Codice 999

Hillcoat firma un noir metropolitano ricco di dettagli preziosi e grandi scene d'azione, tuttavia manca il polso necessario a tenere sotto controllo la progressione corale della narrazione.

Nel cinema di genere di John Hillcoat c’è spesso qualcosa di irrisolto, un conto che non torna, l’assenza di quell’alchimia che dovrebbe elevare la somma delle parti a qualcosa di più. Al pari di Lawless, Codice 999 nasce da un’attenzione filologica alle dinamiche del genere di riferimento (lì il gangster rurale, qui il noir metropolitano), tuttavia mestiere e fedeltà alla tradizione non bastano a farne un film riuscito fino in fondo.

Sul solco di David Ayer e Antoine Fuqua, Codice 999 è il ritratto criminale di una Los Angeles popolata da poliziotti corrotti e mafiosi russi, gang messicane e bande di ex militari, professionisti dell’azione violenta che riciclano le proprie capacità in rapine su commissione. Nulla di nuovo ma tutto come deve essere, fedele alla scuola noir di Ellroy e al magistero crime di Mann, modello imprescindibile (e irraggiungibile) di questo tipo di cinema.

Hillcoat, che è un regista notevole quando si parla dell’attenzione al dettaglio e della costruzione di singole scene, ha studiato i maestri e si vede, soprattutto dal modo in cui riesce a restituire la dimensione criminale di Los Angeles, realtà fatta di sobborghi e tatuaggi e slang in cui la strada vive secondo regole a sé stanti, collage di immagini restituite da uno sguardo stilizzato e assieme iperrealista. Impeccabili anche le sequenze d’azione come la prima rapina, orchestrazione che da manuale noir diventa il palco privilegiato per l’ostentazione di un professionismo brutale ma mai sadico, piuttosto freddo, chirurgico. In questo contesto efficace ma a conti fatti anonimo, canonico, Hillcoat si ritaglia uno spazio personale per tornare a parlare di clan e di famiglia, di gruppi di persone unite da legami amicali e di sangue.

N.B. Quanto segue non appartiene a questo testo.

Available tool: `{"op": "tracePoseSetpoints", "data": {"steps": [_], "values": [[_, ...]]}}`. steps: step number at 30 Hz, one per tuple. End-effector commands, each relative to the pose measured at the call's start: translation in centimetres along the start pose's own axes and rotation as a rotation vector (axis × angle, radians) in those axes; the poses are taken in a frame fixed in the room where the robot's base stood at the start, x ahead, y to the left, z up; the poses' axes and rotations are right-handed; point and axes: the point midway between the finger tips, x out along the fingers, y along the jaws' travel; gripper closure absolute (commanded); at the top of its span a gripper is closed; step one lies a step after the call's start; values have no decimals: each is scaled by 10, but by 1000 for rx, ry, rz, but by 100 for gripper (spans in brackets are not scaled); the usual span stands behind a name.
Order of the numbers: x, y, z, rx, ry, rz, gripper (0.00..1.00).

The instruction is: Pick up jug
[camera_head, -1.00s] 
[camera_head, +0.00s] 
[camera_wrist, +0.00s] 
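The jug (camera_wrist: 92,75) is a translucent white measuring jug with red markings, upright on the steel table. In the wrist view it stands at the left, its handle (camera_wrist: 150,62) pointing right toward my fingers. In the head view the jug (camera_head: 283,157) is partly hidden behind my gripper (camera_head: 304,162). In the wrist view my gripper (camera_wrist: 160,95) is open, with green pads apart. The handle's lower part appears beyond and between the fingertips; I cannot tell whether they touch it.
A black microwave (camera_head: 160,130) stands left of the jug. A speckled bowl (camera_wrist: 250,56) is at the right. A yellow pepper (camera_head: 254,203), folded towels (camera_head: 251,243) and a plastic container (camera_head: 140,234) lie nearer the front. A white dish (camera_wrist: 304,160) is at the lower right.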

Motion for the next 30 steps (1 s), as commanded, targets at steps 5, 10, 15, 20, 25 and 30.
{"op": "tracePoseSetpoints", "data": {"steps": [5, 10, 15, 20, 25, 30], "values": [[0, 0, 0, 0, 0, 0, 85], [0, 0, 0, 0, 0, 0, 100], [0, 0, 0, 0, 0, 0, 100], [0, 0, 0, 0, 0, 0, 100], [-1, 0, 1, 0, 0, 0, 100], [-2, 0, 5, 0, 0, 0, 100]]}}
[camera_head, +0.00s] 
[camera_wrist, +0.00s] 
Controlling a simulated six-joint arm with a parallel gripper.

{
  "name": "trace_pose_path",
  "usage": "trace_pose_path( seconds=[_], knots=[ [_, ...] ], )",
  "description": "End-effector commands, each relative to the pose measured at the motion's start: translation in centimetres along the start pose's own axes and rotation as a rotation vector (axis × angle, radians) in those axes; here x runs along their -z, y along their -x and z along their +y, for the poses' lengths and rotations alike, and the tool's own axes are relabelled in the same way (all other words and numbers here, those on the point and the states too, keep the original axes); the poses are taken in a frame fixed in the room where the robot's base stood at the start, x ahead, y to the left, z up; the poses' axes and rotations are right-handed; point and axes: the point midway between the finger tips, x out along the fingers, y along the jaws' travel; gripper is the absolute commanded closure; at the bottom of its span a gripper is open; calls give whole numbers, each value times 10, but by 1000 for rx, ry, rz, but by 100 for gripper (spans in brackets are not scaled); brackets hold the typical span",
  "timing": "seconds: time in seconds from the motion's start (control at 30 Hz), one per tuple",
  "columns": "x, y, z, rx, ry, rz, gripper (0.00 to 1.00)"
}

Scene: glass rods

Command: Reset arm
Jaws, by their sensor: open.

Tuttavia se il rapporto tra il padre e il figlio di The Road è tutto ciò che ancora ha senso in un mondo devastato e sconfitto, per i protagonisti di Codice 999 ogni legame è in sé una debolezza, un punto vitale tramite il quale essere ricattati, feriti, controllati. Cane mangia cane.

Dalla rappresentazione stilizzata della violenza alla gestione del ritmo, c’è tanto nel film di Hillcoat che soddisfi l’occhio e il cuore dell’appassionato di genere, specie considerata l’attuale penuria di produzioni in questo frangente. Tuttavia, si diceva in apertura, qualcosa viene a mancare, e come in passato Hillcoat si svela un regista più artefatto che sincero, troppo attento a replicare il modo in cui dovrebbe essere un noir piuttosto che a farne semplicemente uno. Il risultato è un cinema mimetico che non ha in sé gli strumenti per restituire la coralità rincorsa dalla narrazione, né per rimediare ai problemi di sceneggiatura che via via crescono nel corso del film. Troppi personaggi chiamati in causa, per la cui caratterizzazione ci si affida a tipologie standardizzate che andrebbero anche bene se si riuscisse però a costruire attorno ad esse un tessuto narrativo coeso e non evidentemente eterodiretto. Codice 999 grida invece la sua intenzione di essere esattamente quella cosa lì, quel certo tipo di noir in cui le cose vanno esattamente in quel modo, ma senza una sincerità di fondo, senza la capacità di unire tra loro quegli elementi così perfettamente imitati. Nel migliore dei casi ne escono sequenze e particolari da ricordare, nel peggiore scimmiottamenti talmente forzati e voluti da sfiorare la parodia grottesca, come nel terribile finale.